UK Release Date:
Showbox Home Entertainment
Ip Man was a legendary Wing Chun artist and master to Bruce Lee. This dramatisation focuses on an early portion of his life story, before his first meeting with Lee. Starring a slimmed-down Donnie Yen in the title role, the film opens in 1935 in the thriving town of Foshun, a famed martial arts centre stuffed with kung fu schools jostling for supremacy. Ip is a man of independent means, and lives in a large house with his wife and young son, practising alone, refusing to take pupils, and slow to rise to a fight despite taunts about Wing Chun’s origins as self defence for women. Then, the Japanese roll in and everything changes. Martial arts are no longer just a game; they are a means of survival and a matter of national honour.

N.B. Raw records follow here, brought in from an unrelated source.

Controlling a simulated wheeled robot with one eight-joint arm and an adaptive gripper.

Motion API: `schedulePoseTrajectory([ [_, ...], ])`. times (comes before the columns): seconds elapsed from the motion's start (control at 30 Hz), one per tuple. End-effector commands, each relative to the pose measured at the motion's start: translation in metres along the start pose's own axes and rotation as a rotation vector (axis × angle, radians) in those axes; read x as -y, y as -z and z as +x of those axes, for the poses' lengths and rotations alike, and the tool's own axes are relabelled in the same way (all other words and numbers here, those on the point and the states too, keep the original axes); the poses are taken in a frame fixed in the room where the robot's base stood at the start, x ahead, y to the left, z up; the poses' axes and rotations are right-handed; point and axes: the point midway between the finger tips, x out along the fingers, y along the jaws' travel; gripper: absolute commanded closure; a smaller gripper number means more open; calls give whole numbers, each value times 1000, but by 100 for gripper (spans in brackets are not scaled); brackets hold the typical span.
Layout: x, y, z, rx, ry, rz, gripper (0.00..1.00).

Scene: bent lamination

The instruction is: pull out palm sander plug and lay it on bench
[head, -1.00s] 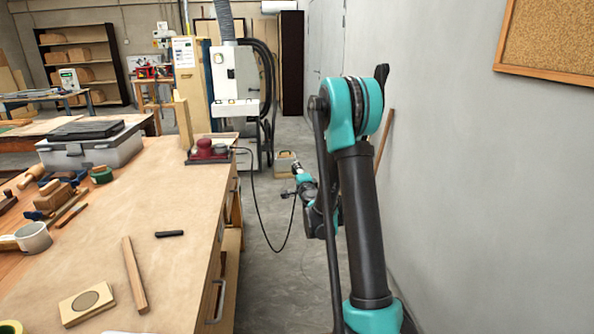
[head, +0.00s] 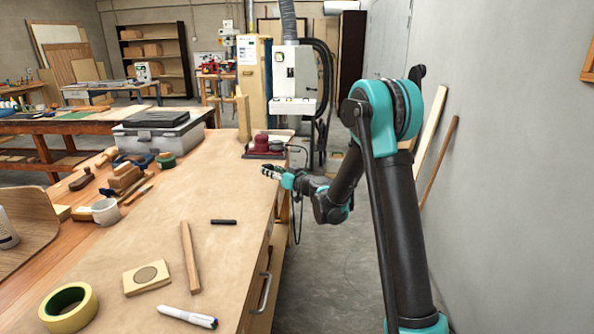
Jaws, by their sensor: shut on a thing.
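The palm sander (head: 263,144) is dark red and sits at the far right corner of the bench (head: 215,205). Its black cord (head: 306,160) leaves on the right and hangs in a loop beside the bench edge, past my arm. My gripper (head: 268,171) is over the bench top near its right edge, just on the near side of the sander. It is shut on the sander's plug, which is too small and covered to make out clearly. I cannot tell whether the plug touches the bench.
A black marker (head: 223,222), a wood strip (head: 190,256), a square block (head: 147,277) and a tape roll (head: 68,306) lie on the nearer bench. Bare bench top lies between the sander and the marker.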

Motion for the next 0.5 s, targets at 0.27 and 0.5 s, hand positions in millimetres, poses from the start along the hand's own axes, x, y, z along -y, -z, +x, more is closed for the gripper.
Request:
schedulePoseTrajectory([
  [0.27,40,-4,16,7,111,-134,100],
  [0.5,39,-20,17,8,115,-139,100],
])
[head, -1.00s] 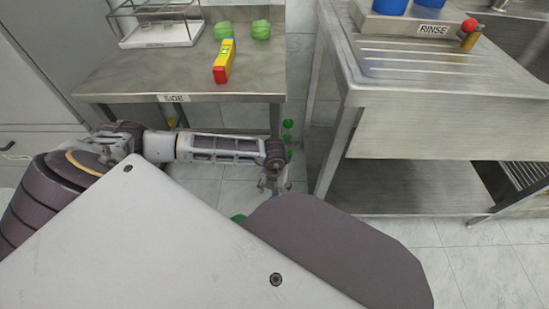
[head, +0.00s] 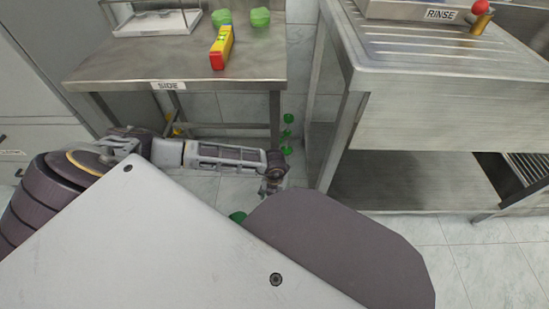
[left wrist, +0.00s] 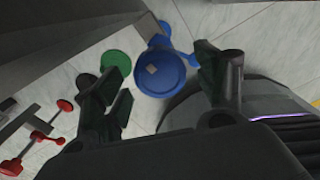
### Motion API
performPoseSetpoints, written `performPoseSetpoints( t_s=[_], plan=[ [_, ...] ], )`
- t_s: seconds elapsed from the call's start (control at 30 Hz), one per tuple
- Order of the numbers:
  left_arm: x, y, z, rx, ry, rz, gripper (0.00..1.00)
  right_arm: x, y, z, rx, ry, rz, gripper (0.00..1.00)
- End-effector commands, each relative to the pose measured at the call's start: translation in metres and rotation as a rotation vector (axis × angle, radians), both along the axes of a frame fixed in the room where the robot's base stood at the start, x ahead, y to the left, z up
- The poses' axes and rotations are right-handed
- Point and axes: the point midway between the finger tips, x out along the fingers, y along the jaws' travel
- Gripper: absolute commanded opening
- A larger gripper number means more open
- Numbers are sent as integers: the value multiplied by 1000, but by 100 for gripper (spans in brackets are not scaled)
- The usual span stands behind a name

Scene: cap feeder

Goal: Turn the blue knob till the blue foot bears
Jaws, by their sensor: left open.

The meticulous set design and elegant cinematography vividly render both the colourful hubbub of pre-invasion Foshun and the grey shell it becomes, yet remain in service to the story rather than drifting off into the aesthetic rhapsodies of recent wuxia epics. The fighting, similarly, eschews silly floating around and concentrates on aggressive close combat, as you’d hope from a film about the practical, direct Wing Chun fighting style; Yen is impressive and there are some remarkable set pieces. The comedy is nicely executed, particularly in early scenes where Ip’s wife gets cross with him for messing around and fighting when he should be spending time with his son. But what carries Ip Man is its dramatic charge: it is the story’s entanglement in the real horrors of Japanese occupation that pulls the viewer in and builds tension into the fight scenes. The effective shift from a playful to weighty tone, however, doesn’t save the film from being let down by an occasionally stuttering momentum: the most spectacular fight is when Ip takes on 10 Japanese soldiers, using his skills in anger for the first time; his final one-on-one showdown with the Japanese commander lacks a similar impact, generating a sense of anti-climax which is compounded by the open-endedness of a film too obviously gearing up for a sequel.